Despite good intentions, one does not always succeed. Lack of time is usual given as the main reason as to why one prefers to supply ready-made answers rather than show the way to the information; or that one actually supplies what the user needs as an outbreak of service-mindedness. Another contributing factor can be insecurity regarding one’s own sense of competence in information retrieval.
Information literacy can be viewed as a fully learned skill, or as contextually bound and dependent upon the subject being searched, in what situation and to what purpose, and thereby never becoming fully competent (or as unlikely as becoming fully learned). The different points of view on the subject have bearing when related to library users. A point of view on the search process can be crucial as to how knowledge is acquired and how it is taught to users. If one believes that everything must be under complete control in order to call oneself competent in information retrieval, the librarian will invariably choose tested and tried ways, delivering ready-made answers. Consequently the message emanating is that the search process is a smooth one leading all the way to where X marks the spot – no wonder the user feels incompetent and frustrated when he or she perform their own searches and reach a deadend. This is where they swallow their pride and consult the expert!
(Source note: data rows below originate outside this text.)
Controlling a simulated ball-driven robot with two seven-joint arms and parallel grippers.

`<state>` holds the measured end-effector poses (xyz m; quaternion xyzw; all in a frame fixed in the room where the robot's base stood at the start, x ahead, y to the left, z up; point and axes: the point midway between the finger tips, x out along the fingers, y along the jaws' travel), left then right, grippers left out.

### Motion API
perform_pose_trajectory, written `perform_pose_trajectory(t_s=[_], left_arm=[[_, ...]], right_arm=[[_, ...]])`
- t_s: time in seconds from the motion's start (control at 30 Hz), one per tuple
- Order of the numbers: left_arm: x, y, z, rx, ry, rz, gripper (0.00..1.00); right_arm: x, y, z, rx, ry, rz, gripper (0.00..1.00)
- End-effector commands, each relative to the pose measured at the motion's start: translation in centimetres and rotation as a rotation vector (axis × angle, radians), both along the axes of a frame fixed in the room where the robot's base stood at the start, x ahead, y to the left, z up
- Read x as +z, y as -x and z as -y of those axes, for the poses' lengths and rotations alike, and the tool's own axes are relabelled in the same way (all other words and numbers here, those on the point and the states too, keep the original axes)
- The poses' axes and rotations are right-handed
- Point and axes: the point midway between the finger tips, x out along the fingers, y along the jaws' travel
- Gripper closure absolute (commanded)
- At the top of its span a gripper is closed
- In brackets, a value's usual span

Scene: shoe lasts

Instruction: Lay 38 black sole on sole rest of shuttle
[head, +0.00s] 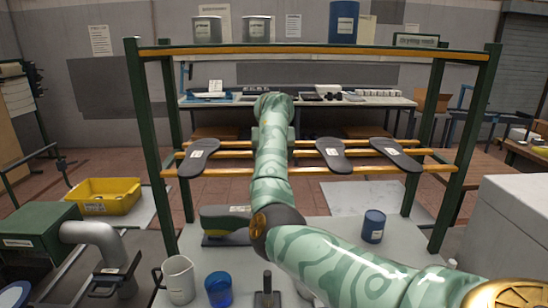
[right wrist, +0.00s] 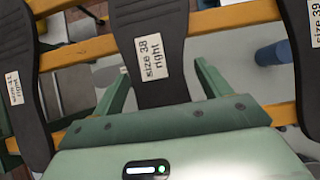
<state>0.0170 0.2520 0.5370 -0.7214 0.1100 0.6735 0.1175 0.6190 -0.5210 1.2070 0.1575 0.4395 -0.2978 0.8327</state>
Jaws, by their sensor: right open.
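The dark sole labelled "size 38 right" (right wrist: 150,45) lies across the yellow bars of the rack in the right wrist view. In the head view my right arm hides it. My right gripper (right wrist: 162,78) is open, with one finger on each side of the size 38 sole and a visible gap to it. My left gripper is not in view. A dark, rounded block on a base (head: 225,222) stands on the table left of my arm. I cannot tell whether it is the shuttle, and no sole rest is clearly visible.
Neighbouring soles lie on the rack (head: 153,122): one at left (head: 197,157) and two at right (head: 334,154) (head: 395,153). A blue can (head: 373,226), a white jug (head: 178,279) and a blue cup (head: 219,289) stand on the table. A yellow bin (head: 104,196) is at left.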

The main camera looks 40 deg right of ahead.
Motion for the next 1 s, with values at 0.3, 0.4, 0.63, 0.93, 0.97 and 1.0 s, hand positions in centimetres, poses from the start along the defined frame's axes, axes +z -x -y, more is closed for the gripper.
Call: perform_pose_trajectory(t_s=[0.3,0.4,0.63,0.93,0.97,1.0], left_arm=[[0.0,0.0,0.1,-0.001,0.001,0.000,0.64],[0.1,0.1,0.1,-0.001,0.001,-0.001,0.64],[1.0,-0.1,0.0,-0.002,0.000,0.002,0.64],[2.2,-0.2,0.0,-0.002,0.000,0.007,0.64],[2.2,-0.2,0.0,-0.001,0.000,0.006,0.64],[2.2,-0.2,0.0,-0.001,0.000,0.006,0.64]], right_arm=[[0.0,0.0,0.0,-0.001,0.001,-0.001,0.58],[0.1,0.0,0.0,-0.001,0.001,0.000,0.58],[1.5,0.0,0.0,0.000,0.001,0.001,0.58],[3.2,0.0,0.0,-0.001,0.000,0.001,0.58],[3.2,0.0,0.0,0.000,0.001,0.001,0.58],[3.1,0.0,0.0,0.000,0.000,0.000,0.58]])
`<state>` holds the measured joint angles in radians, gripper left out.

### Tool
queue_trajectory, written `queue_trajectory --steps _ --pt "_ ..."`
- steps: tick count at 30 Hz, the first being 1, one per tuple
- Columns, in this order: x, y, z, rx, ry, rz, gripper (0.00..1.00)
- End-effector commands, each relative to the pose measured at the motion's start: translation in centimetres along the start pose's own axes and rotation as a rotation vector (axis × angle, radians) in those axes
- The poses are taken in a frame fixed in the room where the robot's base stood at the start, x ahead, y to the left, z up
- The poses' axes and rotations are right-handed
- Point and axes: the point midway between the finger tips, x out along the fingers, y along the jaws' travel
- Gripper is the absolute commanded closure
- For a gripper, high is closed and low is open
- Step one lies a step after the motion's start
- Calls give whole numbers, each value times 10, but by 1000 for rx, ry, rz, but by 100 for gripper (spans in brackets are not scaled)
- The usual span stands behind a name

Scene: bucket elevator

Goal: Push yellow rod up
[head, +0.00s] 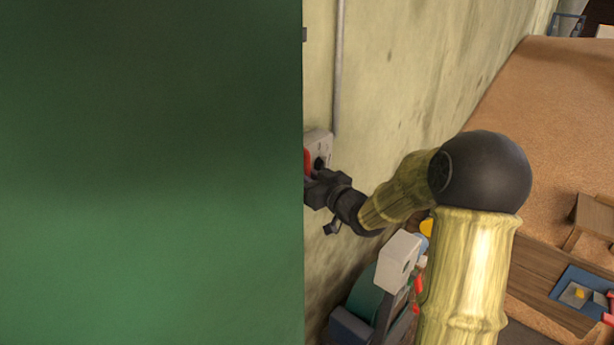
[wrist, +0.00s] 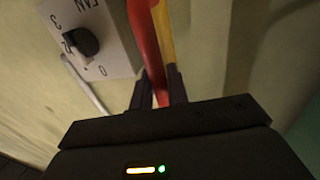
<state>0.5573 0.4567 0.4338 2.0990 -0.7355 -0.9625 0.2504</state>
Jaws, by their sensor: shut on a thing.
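The yellow rod (wrist: 164,30) shows in the wrist view as a narrow strip along the right side of a red rod (wrist: 145,40). Both run down toward my gripper (wrist: 160,92). My fingers are shut with the red rod between them. The yellow rod runs down to the right finger, and I cannot tell whether it is also gripped or joined to the red one. In the head view my gripper (head: 312,190) is at the wall, partly hidden by a large green surface. A bit of red (head: 308,162) shows just above it; the yellow rod is not discernible there.
A pale panel with a black dial (wrist: 82,42), marked with numbers and FAN, is left of the rods. The large green surface (head: 150,180) blocks the left half of the head view. A grey pipe (head: 338,70) runs up the wall. Grey-green equipment (head: 380,290) stands below my arm.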

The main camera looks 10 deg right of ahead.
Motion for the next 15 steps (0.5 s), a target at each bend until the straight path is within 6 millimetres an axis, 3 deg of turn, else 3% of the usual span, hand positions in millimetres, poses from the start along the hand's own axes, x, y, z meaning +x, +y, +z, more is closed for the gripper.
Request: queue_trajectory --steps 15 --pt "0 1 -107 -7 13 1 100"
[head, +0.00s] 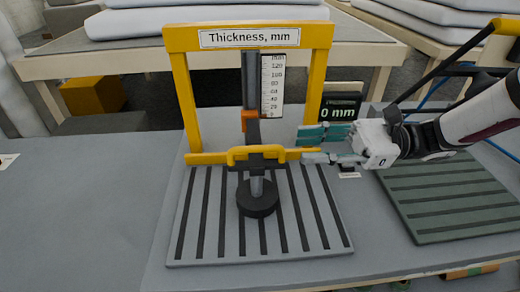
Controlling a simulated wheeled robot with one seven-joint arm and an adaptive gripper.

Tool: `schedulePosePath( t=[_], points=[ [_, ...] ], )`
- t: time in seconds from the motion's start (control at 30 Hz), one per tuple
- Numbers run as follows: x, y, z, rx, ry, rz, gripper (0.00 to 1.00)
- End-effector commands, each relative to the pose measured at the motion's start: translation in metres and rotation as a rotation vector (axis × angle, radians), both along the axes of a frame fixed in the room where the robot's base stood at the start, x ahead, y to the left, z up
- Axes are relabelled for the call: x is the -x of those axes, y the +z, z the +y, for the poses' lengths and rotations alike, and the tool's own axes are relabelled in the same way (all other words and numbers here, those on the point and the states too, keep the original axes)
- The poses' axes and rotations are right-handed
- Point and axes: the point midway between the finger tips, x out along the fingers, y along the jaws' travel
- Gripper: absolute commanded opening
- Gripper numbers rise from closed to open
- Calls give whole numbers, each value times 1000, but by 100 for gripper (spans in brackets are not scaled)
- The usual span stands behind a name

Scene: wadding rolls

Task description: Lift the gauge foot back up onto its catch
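The thickness gauge has a yellow frame (187,105) with a sign and a white scale (272,86). Its round black foot (258,198) hangs on a grey stem and is down at the slatted grey plate (205,215). A yellow loop handle (258,150) sits above the foot, in front of a yellow crossbar. An orange part (250,120) is on the dark column beside the scale; I cannot tell whether it is the catch. My gripper (308,157) is right of the handle, its fingertips by the crossbar's right end. Contact and finger gap are unclear.
A black display (341,107) reading 0 mm stands behind my gripper, with a teal block (322,133) in front of it. A dark green slatted mat (450,195) lies at right. White wadding sheets (200,20) lie on the table behind.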

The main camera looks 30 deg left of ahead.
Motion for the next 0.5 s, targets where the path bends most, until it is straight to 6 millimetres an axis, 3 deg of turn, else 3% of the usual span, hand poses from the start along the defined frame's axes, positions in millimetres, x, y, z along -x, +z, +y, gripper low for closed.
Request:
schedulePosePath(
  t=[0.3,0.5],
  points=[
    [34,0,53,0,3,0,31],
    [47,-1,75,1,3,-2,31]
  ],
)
If one dares to venture out with the user on a slippery path, one not only shows that one’s learning is still an ongoing process (librarian and all!), but also that an exaggerated respect for databases is not healthy and that it is not a failure if a query misfires or hit results are fewer than expected. The information retrieval process will however benefit, as will the user and the librarian. Lifelong learning must surely also apply to librarians. Every user offers the librarian yet another opportunity to further the learning process!